Our Managing Broker is a big proponent of the Sunday Open House, as am I. Yes, even still. Tens of thousands of people visit our real estate company website on a monthly basis and there's never a day that goes by when a potential client doesn't register as a new user at ChicagoHomeEstates.com. But week in and week out its the open house aspect of Chicago real estate we talk about at our Monday morning meetings. The open house is still the listing agent's bread and butter (if no longer his meat and potatoes).

To use a sports metaphor, Sunday is game day. Its the one day of the week (although many of our associates host Saturday opens as well) where we are almost guaranteed to have face to face contact with the public. Needless to say, we strive to be our most polished and shiniest selves on these days. Even after nearly eight years in the business, I still get up early to prepare for this three to four hour afternoon commitment: E-mails to people I've been in contact with that week reminding them where I'll be that day; double check brochure and sign-in card counts as well as my supply of business cards; go over all comparable properties and other open houses in the immediate area--(ours as well as other brokerages); make sure the agents covering my other open houses (can only be one place at a time, you know) have what they need for the day; and finally, putting out my signs in strategic places at least an hour prior to the scheduled start time.

I played organized team sports from grade school all through my college years. Growing up it seemed like I was always at an afternoon practice of one sport or another while my less commited friends were off rollicking in more pleasurable activities. And later on as a Theatre major, if it wasn't practice it was rehearsal. Many days it was both. So when I prepared to join the world of the gainfully employed I was certain of one thing--I wanted a job with weekends off. I was willing to put in 50 or 60 hours a week, just not on Saturday or Sunday. I did not become a Realtor earlier in my life for this reason alone. I knew I'd be great at it but I also knew that weekends meant 'lost forever' hours of open houses and clients in the car--no golfing, no tailgating, no pool parties.

Once into my forties though, my thinking changed along with some other newly established priorities. I made the decision that I wanted to sell real estate more than I wanted two days a week off. Today I work almost everyday, often times for months in a row before a break. But when I do break I travel the world with my wife. (see sidebar, Mona,Mona,Mona!)

Its a wonderful gig to be sure, this life as a Realtor. Throughout my real estate career I've met and the majority of my clients through our company's open house system (although these days, that percentage has started to tip toward the internet side of our marketing plan). Contrary to the findings of most studies on the subject, I still often times sell the actual property I'm hosting--too many to even mention in this writing.
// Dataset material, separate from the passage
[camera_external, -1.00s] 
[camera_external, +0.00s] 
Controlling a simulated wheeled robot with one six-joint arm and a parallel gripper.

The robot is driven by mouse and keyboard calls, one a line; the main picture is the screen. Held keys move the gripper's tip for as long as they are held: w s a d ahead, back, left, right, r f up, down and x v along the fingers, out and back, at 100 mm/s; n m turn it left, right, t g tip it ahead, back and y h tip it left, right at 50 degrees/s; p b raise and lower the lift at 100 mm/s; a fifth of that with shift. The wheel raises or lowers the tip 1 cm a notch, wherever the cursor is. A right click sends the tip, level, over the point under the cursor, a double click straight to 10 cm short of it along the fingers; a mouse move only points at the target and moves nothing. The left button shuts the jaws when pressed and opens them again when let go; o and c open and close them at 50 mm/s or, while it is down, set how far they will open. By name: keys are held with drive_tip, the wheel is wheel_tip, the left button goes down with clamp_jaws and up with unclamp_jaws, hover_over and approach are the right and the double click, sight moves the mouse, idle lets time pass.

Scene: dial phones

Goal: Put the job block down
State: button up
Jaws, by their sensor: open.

And while I'm deeply immersed in the internet during the week and lost without my PDA at anytime, its those hours I spend at the weekly open house that a) keep me connected to the business at a grass roots level--and b) keep the owners of my listings satisfied that I'm doing all I can to represent their properties. And more than a few times a year its on this final day of the week, when the rest of the free world is resting or rollicking, that the house gets sold and the real estate deal gets done.

Geno Petro
image by communityiexplore

Wednesday, June 04, 2008

Correct Pricing in Chicago (thoughts of a third realtor)
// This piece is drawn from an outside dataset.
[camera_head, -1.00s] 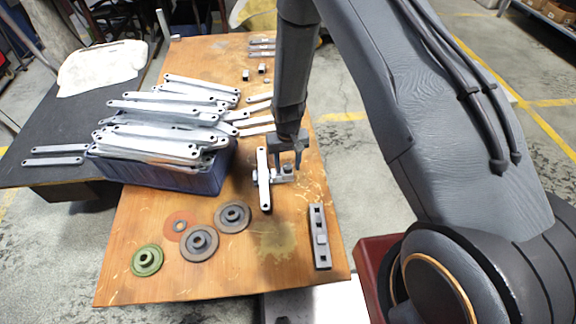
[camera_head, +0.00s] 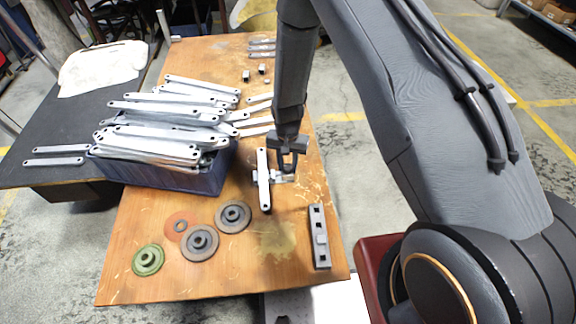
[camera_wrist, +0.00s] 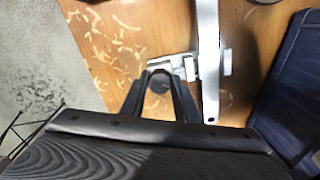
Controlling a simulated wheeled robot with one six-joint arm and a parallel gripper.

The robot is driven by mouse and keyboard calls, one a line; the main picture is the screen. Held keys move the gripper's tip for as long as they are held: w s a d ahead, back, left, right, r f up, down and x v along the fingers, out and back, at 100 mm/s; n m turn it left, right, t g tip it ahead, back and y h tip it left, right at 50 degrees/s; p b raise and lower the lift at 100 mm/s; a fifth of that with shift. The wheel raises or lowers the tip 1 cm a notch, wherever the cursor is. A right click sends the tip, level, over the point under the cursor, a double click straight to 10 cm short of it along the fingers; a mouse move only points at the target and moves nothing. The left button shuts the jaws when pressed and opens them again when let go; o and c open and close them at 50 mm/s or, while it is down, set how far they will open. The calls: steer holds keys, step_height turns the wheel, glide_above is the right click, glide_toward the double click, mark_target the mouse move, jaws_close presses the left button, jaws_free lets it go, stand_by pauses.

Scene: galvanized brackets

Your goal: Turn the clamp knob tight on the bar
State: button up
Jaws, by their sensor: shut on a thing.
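A galvanized bar (camera_head: 263,192) with end holes lies on the wooden table, and it also shows in the wrist view (camera_wrist: 208,45). A small metal clamp (camera_wrist: 187,65) sits across the bar; in the head view the clamp (camera_head: 280,178) shows to the right of the bar, partly behind my fingers. Its dark round knob (camera_wrist: 160,84) is between my fingertips in the wrist view. My gripper (camera_head: 288,167) points down over the clamp and is shut on the knob (camera_wrist: 160,84). Whether the clamp's jaw presses on the bar cannot be told.
A blue crate (camera_head: 205,180) heaped with brackets stands left of the clamp. Round flanged discs (camera_head: 200,243) lie in front. A slotted metal block (camera_head: 319,238) lies at the right front edge. The table (camera_head: 165,285) is clear near its front edge.

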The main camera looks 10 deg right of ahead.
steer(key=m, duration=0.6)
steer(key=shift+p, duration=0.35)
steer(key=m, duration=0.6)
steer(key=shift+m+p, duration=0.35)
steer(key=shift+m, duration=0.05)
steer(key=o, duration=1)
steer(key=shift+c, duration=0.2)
I'd like to be able to rewrite Chicago history, specifically Chicago real estate history. As I've mentioned many times in the past, I'm intrigued by all things counterfactual--i.e. What if Harold Washington never died? What if there was never a Great Chicago fire? What if Al Capone went to Divinity school? What if Lincoln Park properties were still appreciating by 7% annually?
What if...
Just so we are clear, this is a rewrite of an earlier blog I posted in an earlier sales cycle just as the Chicago real estate market was beginning to flatten out in late 2006. I published it as an All Points Bulletin to sellers across the Northside or more specifically; to all future sellers I might be encountering. I believe the piece still has legs today:

I am of the opinion that now is not the time for Chicago sellers to be "testing" the real estate market; condos, single family houses, or otherwise. Hovering above correct pricing hoping to "see what happens" only makes for agonizing market time, frustration, and interesting fodder for less optimistic writings than this; Nakedrepublic.com for one. (Ironically, NR has not posted on their site since February 18th of 2008 while a year ago they couldn't keep their negative trap shut with daily housing bubble chatter ad nauseam. They would often quote and link back this very blog only because a certain few housing bubble keywords would occasionally pop up in my writings.) To be sure, there are still hundreds of transactions a week occuring in Chicago.

When an overpriced property goes New on the market three things are immediately set into motion. The first one is Market Time. The clock starts ticking on the first day and continues until Expiration, Cancellation or Closing.

The second thing is the New property is placed in a category of similar priced properties--many of which are correctly priced and thus--superior by comparison in the eyes of the potential buyer. Its not unusual for even a correctly priced property to stay on the market for upwards of thirty days. (60 days now.)

But probably the most critical thing that occurs is the loss of the real potential buyer. The overpriced property is "off his radar" and this results in it not even being seen. By the time the inevitable Price Reduction occurs, the potential buyer has already purchased. And it may not just be one or two lost buyers. (There are often times more than a few listing agent casualties along the way as well.)

An experienced realtor (hopefully the first and only one) will strongly advise against being too aggresive in a static market as far as price is concerned. The time of just taking the listing to test the market is in the past, or at the very least, not in the present. There are still many points to negotiate in a contract such as tax prorations, closing cost credits and total earnest money held in escrow. What may seem like a concession in price in the beginning may actually net a higher bottom line at closing when the monthly carrying costs associated with a lengthy market time are reduced.

POSTSCRIPT

There is a saying in the real estate business that applies: First love; Second wife; Third realtor.